See in Zagreb:
Museum of Broken Relationships

Most museums around the world focus on capturing and preserving masterpieces of high historical values typically created by famous people to showcase their achievements. It’s usually that or war remnants, histories and stories of the world as we know it.

While the highs of love and romance are celebrated worldwide (think February 14th), breakups are still generally very underrated, even though they are pretty much part and parcels of life too.

It is a real pity – when the intimacies, memories, and everything shared between two people during the course of a relationship basically comes to a halt and all that’s happened becomes something of the past. Dead. Gone.

With that, the Museum of Broken Relationships is one that is innovative and has a very high novelty value but after visiting, you cannot help but feel bittersweet and, well, more human.

The collections here are hardly masterpieces. Items include small and seemingly meaningless objects and some others that are just plain confusing. That being said, it’s very comforting to witness and learn the story behind each item, knowing that each of them meant something to a certain someone at some point.
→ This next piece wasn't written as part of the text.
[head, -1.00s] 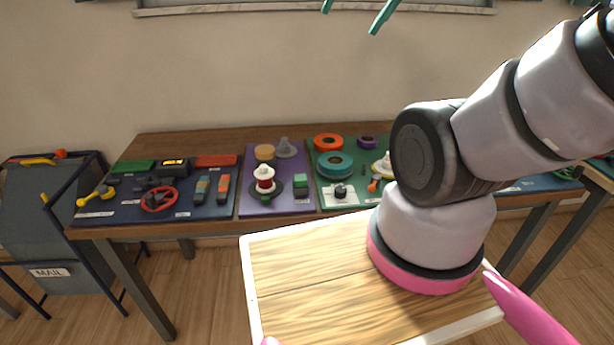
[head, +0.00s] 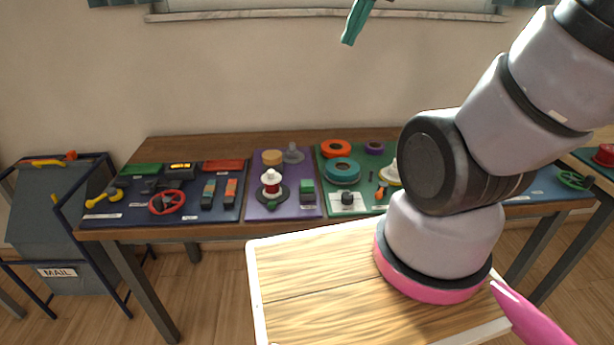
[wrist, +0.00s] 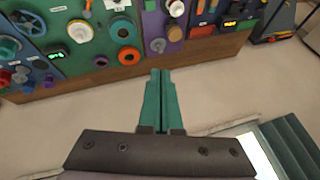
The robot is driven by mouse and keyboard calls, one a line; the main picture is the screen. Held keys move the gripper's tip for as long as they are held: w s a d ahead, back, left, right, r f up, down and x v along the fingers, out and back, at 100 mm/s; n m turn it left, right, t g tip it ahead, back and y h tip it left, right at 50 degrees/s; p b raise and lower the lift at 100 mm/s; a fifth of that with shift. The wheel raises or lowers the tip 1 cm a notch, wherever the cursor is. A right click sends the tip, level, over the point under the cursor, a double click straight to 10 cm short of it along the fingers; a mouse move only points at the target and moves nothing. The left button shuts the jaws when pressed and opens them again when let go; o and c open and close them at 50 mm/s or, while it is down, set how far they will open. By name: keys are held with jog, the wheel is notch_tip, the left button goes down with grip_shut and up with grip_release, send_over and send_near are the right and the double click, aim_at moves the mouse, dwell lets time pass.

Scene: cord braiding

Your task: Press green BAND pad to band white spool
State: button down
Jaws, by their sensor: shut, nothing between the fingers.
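The white spool (head: 271,176), with a red band around its middle, stands upright on a dark round base on the purple board. Its top also shows at the upper edge of the wrist view (wrist: 177,8). A small green pad (head: 307,187) sits on the same board, right of the spool; its lettering is too small to read. My gripper (head: 350,40) has teal fingers and hangs high above the table, well apart from the spool and pad. In the wrist view its fingers (wrist: 159,75) are together, with nothing between them.
The purple board (head: 262,209) also bears a tan disc (head: 272,157) and a grey cone-shaped part (head: 293,154). A blue board (head: 140,210) lies left and a green board (head: 330,208) right, both crowded. My arm hides part of the table's right side.

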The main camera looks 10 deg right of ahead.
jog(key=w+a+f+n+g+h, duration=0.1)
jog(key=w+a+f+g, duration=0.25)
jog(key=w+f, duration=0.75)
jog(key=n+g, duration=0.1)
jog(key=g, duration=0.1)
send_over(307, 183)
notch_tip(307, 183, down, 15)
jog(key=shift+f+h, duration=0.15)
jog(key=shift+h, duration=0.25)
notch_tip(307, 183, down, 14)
In a way, the museum preserves these relationships and keeps these memories alive, acknowledging the fragility of human relationships and that the stories shared between two people, no matter who, really did mean something in this world. Although to be honest, some stories are just downright hilarious and some are just one party trying to get back at the other.
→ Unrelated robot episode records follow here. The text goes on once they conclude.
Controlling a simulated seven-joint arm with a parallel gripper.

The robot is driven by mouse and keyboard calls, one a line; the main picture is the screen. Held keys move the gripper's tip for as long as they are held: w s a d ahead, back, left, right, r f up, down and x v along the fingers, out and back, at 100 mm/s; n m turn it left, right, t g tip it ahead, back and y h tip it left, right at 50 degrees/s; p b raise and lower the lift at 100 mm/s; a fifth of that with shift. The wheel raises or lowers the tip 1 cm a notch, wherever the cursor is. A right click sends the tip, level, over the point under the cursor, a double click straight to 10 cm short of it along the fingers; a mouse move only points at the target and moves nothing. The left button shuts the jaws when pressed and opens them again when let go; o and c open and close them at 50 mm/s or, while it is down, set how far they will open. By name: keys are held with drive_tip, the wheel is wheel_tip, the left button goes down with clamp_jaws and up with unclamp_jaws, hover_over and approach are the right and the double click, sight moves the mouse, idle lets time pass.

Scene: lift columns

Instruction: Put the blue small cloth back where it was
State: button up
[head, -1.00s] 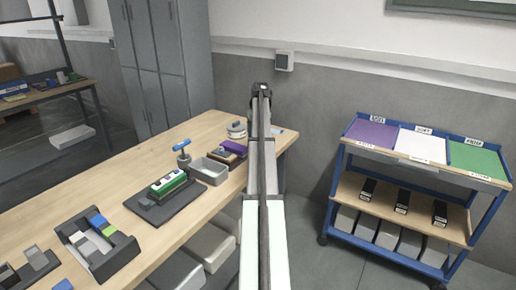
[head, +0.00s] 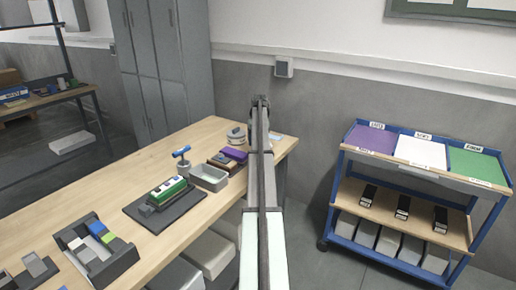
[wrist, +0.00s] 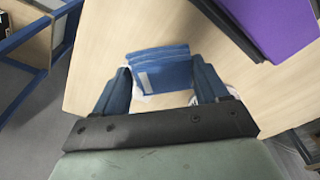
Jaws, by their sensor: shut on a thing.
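The blue small cloth (wrist: 160,68) shows in the wrist view as a folded, layered bundle with a pale patch on its front. My gripper (wrist: 162,84) is shut on it, with one finger at each side. The cloth appears over the pale wooden table (wrist: 105,55); I cannot tell whether it touches the top. In the head view my arm reaches out towards the far end of the table (head: 135,185) and hides the gripper and cloth.
A purple item (wrist: 265,25) with a dark edge lies close at the right in the wrist view. In the head view a grey bin (head: 208,177), a blue-handled tool (head: 182,158) and a block tray (head: 95,250) stand on the table. A blue cart (head: 400,190) stands at the right.

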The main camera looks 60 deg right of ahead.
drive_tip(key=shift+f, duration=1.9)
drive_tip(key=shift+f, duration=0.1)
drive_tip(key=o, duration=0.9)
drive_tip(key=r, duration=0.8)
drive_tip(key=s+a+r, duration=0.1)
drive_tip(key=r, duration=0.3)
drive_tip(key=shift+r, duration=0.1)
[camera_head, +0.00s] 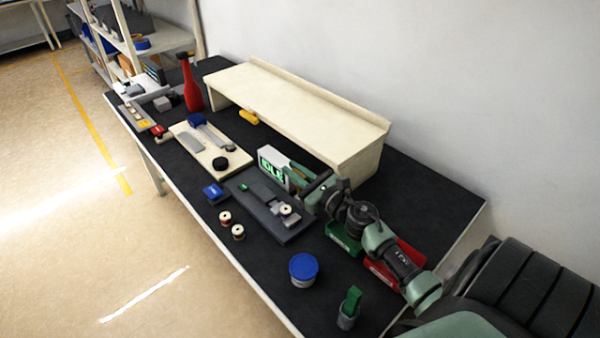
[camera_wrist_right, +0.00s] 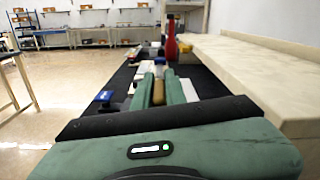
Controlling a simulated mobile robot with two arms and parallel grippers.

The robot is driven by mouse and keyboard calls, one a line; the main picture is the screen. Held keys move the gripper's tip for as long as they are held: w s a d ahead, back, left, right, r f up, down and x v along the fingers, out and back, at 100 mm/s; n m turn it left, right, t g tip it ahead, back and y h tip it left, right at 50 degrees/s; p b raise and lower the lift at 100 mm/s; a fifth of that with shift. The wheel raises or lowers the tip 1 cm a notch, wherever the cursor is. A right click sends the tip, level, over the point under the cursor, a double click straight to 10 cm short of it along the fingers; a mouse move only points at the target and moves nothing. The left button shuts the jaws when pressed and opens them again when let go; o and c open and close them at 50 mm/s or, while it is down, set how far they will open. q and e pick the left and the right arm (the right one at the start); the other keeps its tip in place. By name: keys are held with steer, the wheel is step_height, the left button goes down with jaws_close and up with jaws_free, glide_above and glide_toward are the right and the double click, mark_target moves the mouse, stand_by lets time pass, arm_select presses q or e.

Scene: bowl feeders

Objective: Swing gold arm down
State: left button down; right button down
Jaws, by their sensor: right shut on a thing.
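My right gripper (camera_head: 300,180) reaches in from the right in the head view, low over the far side of a dark grey fixture plate (camera_head: 287,238). In the right wrist view its green fingers (camera_wrist_right: 158,88) are closed around a gold-brown piece (camera_wrist_right: 158,95), which looks like the gold arm. In the head view the gripper hides that piece, so its angle cannot be told. The plate carries a grey block and a small pale round part (camera_head: 287,209) near its right end. My left gripper is not in view.
A sign reading IDLE (camera_head: 272,168) stands just behind the plate, close to the gripper. A cream shelf (camera_head: 300,112) runs along the back. A blue-lidded tub (camera_head: 304,267), spools (camera_head: 238,232), and green and red bins (camera_head: 343,238) are nearby. A red bottle (camera_head: 190,88) stands farther off.

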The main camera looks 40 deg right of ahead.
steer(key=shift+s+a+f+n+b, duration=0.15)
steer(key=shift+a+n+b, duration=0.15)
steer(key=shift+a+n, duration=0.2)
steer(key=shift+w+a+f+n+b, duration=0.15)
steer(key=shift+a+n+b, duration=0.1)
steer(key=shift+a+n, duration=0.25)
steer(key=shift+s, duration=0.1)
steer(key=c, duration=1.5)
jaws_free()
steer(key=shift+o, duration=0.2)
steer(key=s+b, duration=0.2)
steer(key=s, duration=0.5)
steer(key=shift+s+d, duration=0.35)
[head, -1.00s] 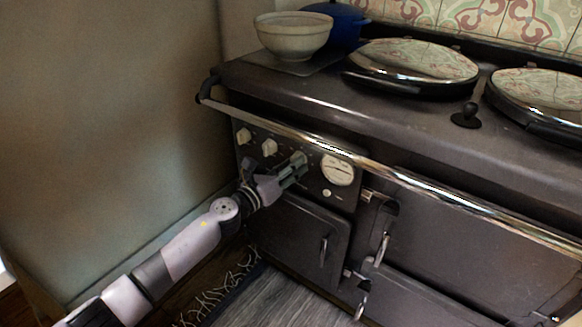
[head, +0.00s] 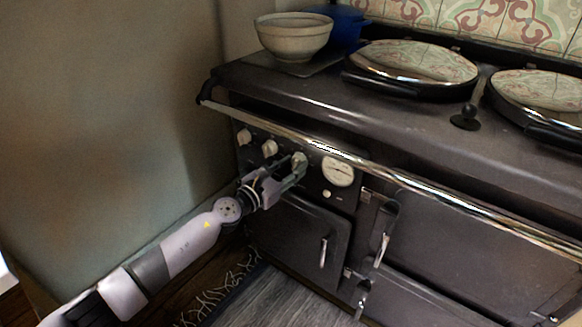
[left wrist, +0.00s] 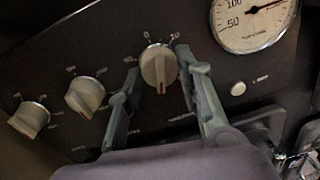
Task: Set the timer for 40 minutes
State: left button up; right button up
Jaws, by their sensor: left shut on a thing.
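The timer knob is the rightmost of three cream knobs on the stove's dark front panel. It shows in the head view (head: 300,159) and in the left wrist view (left wrist: 159,66), where printed marks, including a 0, surround it and a reddish line shows on its lower face. My left gripper (head: 297,168) is at this knob, one finger on each side, shut on it. The fingers also show in the left wrist view (left wrist: 158,68). The knob's exact setting is too small to read. My right gripper is not in view.
A round gauge (head: 338,171) and a small button (head: 326,193) are right of the knob. Two more knobs (head: 270,148) (head: 244,137) are to its left. A steel rail (head: 330,153) runs along the stove front above. A wall stands at left.

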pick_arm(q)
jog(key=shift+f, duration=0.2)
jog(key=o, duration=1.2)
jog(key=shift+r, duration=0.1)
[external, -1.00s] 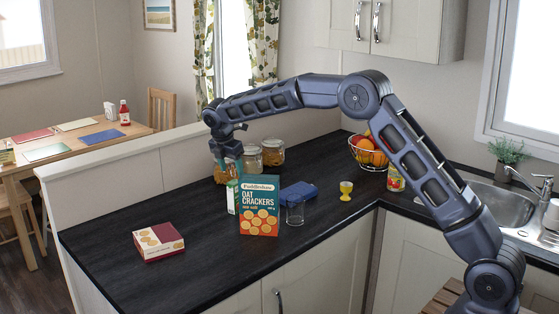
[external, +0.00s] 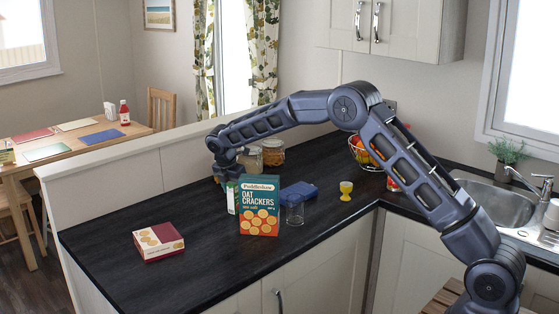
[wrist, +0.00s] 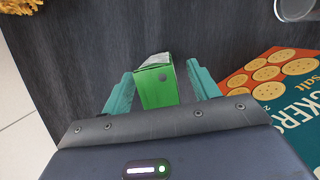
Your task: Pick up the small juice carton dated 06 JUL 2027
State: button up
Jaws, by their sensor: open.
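A small green and white carton (external: 232,198) stands upright on the dark worktop, just left of the oat crackers box. In the wrist view, the green carton (wrist: 156,86) lies between the teal fingers of my gripper (wrist: 162,76), with a gap visible on each side. My gripper (external: 229,178) is open and low over the carton in the external view. No date is readable on the carton.
The tall oat crackers box (external: 260,206) stands close to the right of the carton. A glass (external: 295,210), a blue cloth-like item (external: 299,190) and a yellow cup (external: 346,190) are further right. Jars (external: 273,152) stand behind. A cracker box (external: 158,241) lies at the front left.

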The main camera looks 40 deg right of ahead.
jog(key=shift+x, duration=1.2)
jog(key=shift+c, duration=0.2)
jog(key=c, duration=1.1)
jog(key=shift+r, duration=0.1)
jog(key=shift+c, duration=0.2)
Conceived in Zagreb, Croatia, the Museum of Broken Relationships has since found another permanent home in Los Angeles. From time to time, there are also a traveling or pop-up version of the museum’s exhibition in various cities around the world. The museum was founded by two Croatian artists who joked about showcasing their personal items after their four-year relationship. They began collecting “break-up items” from friends and alas, the museum is born!

I personally really like this museum because more often than not, we’re taught to focus on achieving big things in life, creating legacies and whatnot. Sure, we idealize relationships and the possibilities of starting families, but there’s rarely any focus on the deeds and details of these romantic relationships because they always seem so small to other people, when in reality, these aspects of our lives affect us so much on very personal levels, allowing us to grow and become more human.

Despite my somewhat melancholic write-up about this museum, the museum is actually a rather light-hearted one so don’t take it too seriously and have some fun here!